┌─ RAW DATA

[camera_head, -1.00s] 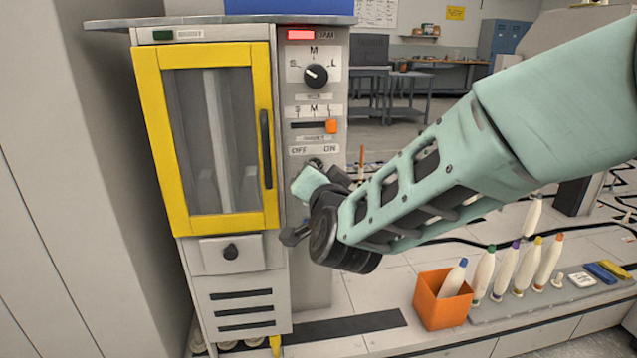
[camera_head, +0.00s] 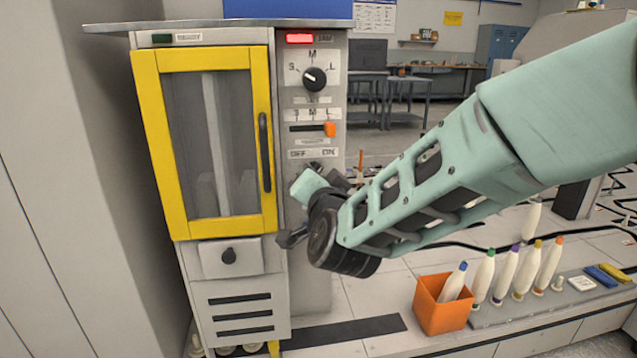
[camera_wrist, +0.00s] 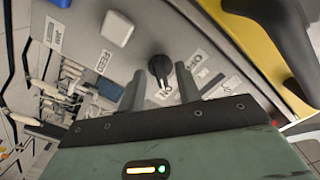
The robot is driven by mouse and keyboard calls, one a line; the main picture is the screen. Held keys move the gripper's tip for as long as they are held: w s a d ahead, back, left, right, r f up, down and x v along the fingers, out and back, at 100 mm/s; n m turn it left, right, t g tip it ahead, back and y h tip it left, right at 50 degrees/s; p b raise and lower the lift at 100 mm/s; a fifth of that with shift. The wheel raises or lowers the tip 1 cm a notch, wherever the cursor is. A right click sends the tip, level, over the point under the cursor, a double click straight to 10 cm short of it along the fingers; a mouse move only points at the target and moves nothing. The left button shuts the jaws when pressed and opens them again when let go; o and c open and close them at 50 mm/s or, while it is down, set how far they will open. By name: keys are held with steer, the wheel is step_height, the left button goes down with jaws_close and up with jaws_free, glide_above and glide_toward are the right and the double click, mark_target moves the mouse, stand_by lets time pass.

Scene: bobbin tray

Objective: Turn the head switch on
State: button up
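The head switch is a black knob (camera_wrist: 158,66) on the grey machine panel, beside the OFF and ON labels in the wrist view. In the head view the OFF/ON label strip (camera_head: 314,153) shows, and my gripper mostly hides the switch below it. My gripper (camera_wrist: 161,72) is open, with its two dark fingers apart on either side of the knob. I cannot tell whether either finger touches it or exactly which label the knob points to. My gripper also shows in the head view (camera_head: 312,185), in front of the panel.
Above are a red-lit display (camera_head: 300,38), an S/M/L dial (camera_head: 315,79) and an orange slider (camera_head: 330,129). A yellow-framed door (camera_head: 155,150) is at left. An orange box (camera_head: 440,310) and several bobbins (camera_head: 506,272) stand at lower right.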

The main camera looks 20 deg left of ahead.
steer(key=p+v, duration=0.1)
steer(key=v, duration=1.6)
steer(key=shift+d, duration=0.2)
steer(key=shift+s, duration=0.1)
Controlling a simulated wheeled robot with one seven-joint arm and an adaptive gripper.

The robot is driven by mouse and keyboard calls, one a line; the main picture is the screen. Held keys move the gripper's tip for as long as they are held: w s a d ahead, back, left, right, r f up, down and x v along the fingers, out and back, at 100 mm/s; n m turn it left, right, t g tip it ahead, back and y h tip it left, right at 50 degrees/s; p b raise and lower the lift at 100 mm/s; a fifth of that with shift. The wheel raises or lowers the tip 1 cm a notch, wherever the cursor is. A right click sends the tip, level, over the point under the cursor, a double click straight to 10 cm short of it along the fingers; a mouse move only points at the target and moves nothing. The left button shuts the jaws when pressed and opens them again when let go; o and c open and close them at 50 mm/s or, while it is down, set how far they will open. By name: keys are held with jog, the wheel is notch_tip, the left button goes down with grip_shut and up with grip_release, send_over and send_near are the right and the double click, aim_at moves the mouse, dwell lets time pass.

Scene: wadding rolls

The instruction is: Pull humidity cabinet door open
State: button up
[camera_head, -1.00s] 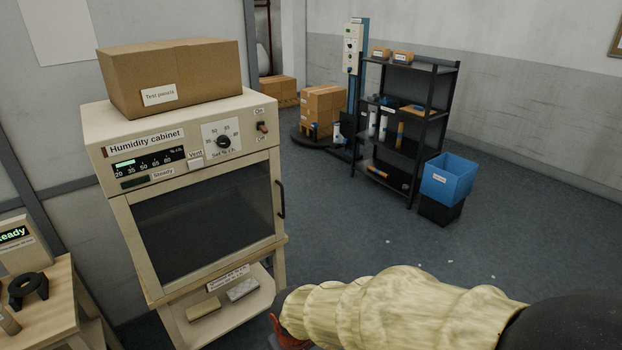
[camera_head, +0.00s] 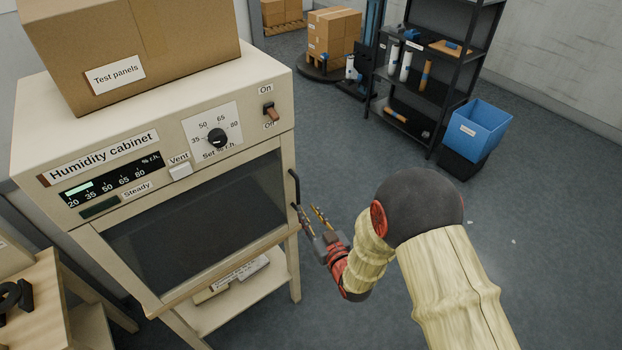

└─

Every line from the top of the entries through the line that holds "Objective: Turn the head switch on" is to be quoted exactly, please, and nothing else; omit the pictures.

#### [REPLY TO THE TASK]
[camera_head, -1.00s] 
[camera_head, +0.00s] 
[camera_wrist, +0.00s] 
The robot is driven by mouse and keyboard calls, one a line; the main picture is the screen. Held keys move the gripper's tip for as long as they are held: w s a d ahead, back, left, right, r f up, down and x v along the fingers, out and back, at 100 mm/s; n m turn it left, right, t g tip it ahead, back and y h tip it left, right at 50 degrees/s; p b raise and lower the lift at 100 mm/s; a fifth of that with shift. The wheel raises or lowers the tip 1 cm a notch, wherever the cursor is. A right click sends the tip, level, over the point under the cursor, a double click straight to 10 cm short of it along the fingers; a mouse move only points at the target and moves nothing. The left button shuts the jaws when pressed and opens them again when let go; o and c open and close them at 50 mm/s or, while it is down, set how far they will open. By name: keys are held with steer, the wheel is step_height, the left button goes down with jaws_close and up with jaws_free, glide_above and glide_toward are the right and the double click, mark_target moves the mouse, stand_by lets time pass.

Scene: bobbin tray

Objective: Turn the head switch on

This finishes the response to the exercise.